Grilling Around the World International Cookout Techniques
Aug 08, 2013 02:05AM ● Published by Erin Frisch
We all love a good American barbecue; perhaps it’s a classic hamburger topped with melted cheese or a Southern barbecue pit dishing out smoky pulled pork and baby back ribs. But have you ever considered that other nations grill just as well as we do? Just as in the US, grilling techniques vary by region in each of these countries. Here are some of the best.
Spain: Since Spanish food is fresh on my mind (and, yes, my taste buds), let’s begin with gambas a la plancha, or grilled shrimp. This dish is fun to eat and popular along the Mediterranean Coast, where fresh seafood is plentiful. While Spain is a country known for its passion and its spice, this recipe is surprisingly simple. There are four ingredients, three of which you may already have in your kitchen: sea salt, olive oil, and lemon juice. All you need are the freshest shrimp you can find, heads still on. After you have rinsed the shrimp, brush them generously with olive oil and squirt them with lemon juice. Grill the shrimp just until the tips of the shells start to char, and then flip them. Don’t overcook them, as they’ll dry out. Remove them from the grill, squirt them again with lemon juice, and sprinkle with sea salt. Enjoy peeling and eating these Spanish tapas with your friends. They’re a true Mediterranean feast.
Bahamas: You can have a tropical vacation right in your backyard—it’s easier (and healthier) than you think! Much of authentic Bahamian food is characterized by one signature method of cooking—steaming. All you need is some tinfoil, and you can create your own adaptation of this recipe using whatever seafood and vegetables you have in your kitchen. Fold over a generous piece of foil and round it so that it forms a boat shape. Into the boat go sliced peppers and onions, peeled and quartered plantains (a tropical relative of the banana), and a medley of seafood. You can use shrimp, scallops, fish, conch, or all of the above. Top it all off with a drizzle of olive oil, a splash of Tabasco, and a generous squirt of freshly squeezed lime juice, and then throw the squeezed lime wedges in, too. Grind some pepper and sea salt over the top, and then seal up your foil boat and fold over the top and edges. Place the boats on your hot grill or over a charcoal pit fire. The vegetables, plantains, and seafood will steam in each other’s juices and will all soak up the lime. After 10 to 15 minutes, remove the boats carefully and present a plated boat to each guest. Serve with island beans and rice, and plenty of Tabasco. And don’t forget the mojitos!
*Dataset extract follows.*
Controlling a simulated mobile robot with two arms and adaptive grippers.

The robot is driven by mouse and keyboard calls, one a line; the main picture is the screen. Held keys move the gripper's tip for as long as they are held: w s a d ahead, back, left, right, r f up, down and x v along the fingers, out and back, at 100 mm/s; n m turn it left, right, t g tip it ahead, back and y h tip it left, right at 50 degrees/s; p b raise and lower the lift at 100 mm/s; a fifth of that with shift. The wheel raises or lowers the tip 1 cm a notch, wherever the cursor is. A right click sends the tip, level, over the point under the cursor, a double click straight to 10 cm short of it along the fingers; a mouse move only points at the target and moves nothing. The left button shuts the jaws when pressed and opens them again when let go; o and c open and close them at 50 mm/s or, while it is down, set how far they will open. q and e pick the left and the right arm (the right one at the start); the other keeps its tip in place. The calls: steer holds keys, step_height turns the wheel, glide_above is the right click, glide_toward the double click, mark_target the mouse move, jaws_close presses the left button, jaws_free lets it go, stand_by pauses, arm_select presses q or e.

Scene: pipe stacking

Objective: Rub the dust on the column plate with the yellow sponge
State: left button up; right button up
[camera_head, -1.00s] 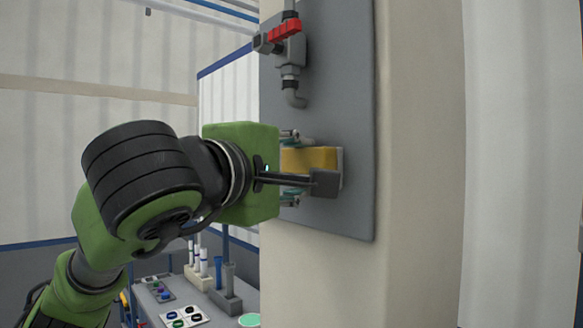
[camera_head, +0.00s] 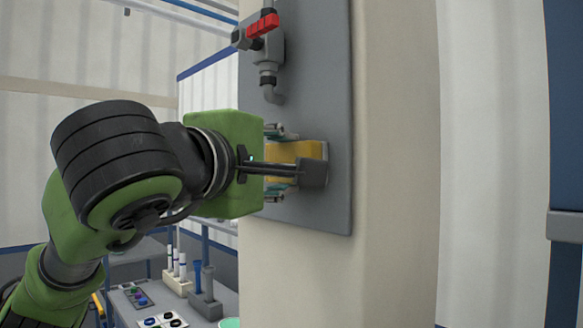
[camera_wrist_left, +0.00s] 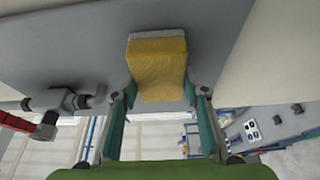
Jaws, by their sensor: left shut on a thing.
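The yellow sponge (camera_head: 288,151) is held in my left gripper (camera_head: 303,160), with its far end at the grey column plate (camera_head: 335,120). In the left wrist view the sponge (camera_wrist_left: 158,75) sits between the two teal fingers, and a pale layer shows at its end facing the plate. It looks in contact with the plate there, but I cannot be sure. The dust on the plate cannot be made out; the sponge and gripper cover that area. My right gripper is not in view.
A pipe fitting with a red-handled valve (camera_head: 264,26) is on the plate above the gripper. The beige column (camera_head: 395,150) carries the plate. A workbench with tubes and small parts (camera_head: 140,300) stands lower left. A blue panel (camera_head: 565,180) stands at the far right.

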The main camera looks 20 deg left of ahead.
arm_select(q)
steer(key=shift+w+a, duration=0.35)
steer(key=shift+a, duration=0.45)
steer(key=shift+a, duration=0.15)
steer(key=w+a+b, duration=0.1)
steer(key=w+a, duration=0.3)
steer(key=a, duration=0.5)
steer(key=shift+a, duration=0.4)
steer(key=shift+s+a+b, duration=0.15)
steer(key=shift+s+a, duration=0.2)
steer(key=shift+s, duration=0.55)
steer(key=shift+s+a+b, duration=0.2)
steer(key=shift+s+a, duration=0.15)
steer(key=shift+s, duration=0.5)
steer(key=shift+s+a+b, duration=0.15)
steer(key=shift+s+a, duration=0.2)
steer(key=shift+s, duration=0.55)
Korea: Perhaps the most in-trend barbecue style this summer is Korean barbecue, with its trademark toppings. Bulgogi is the most popular Korean barbecue dish. It consists of thin slices of beef marinated in a simple mixture of soy sauce, garlic, and sugar (fans of teriyaki sauce will love this). The meat is then typically grilled on a tableside gridiron placed over a brazier. The resulting dish is sweet and juicy, and even better when accompanied by acidic kimchi (fermented cabbage). In fact, no bulgogi meal would be complete without at least 10 small bowls of add-ons. Offer bean sprouts, steamed broccoli, sriracha sauce, pickled radishes, chives, and more! If you are craving some greens, you can try another Korean barbecue serving style, which is to serve the seared bulgogi in lettuce wraps. You can add rice and chili sauce to your wraps for an authentic meal. Korean barbecue is all about the presentation.
Jamaica: Here’s where the spices come into play—Jamaican Jerk Chicken. This dish is easy enough; all the work is in the prep. Unlike many barbecued chicken recipes, jerk chicken is rubbed or coated with spices instead of being marinated with sauce. To make your jerk seasoning, combine the following in a small bowl: 1 tsp each garlic powder, paprika, and nutmeg; 2 tsp each pepper, sea salt, cinnamon, and onion powder; 1 Tbsp each allspice, ginger, and ground rosemary; 2 Tbsp each thyme and ground habanero pepper; about 10 powdered bay leaves 2 tbs; and ¼ cup brown sugar. Set the seasoning aside. Now rub about three pounds of chicken, including legs, thighs, wings, and breasts, with a mixture of lime juice, olive oil, and a splash of dark rum. Once the meat is well coated, cover each piece generously with the jerk-seasoning blend. Use as much of the seasoning as will stick to the meat. Refrigerate until ready to cook, and then grill until the chicken is cooked through and the skins have started to blacken and crisp. In the meantime, brush some fresh pineapple with olive oil and add to the grill. Serve the chicken and pineapple together for a taste of the tropics.
What grilling techniques have you discovered on your travels abroad?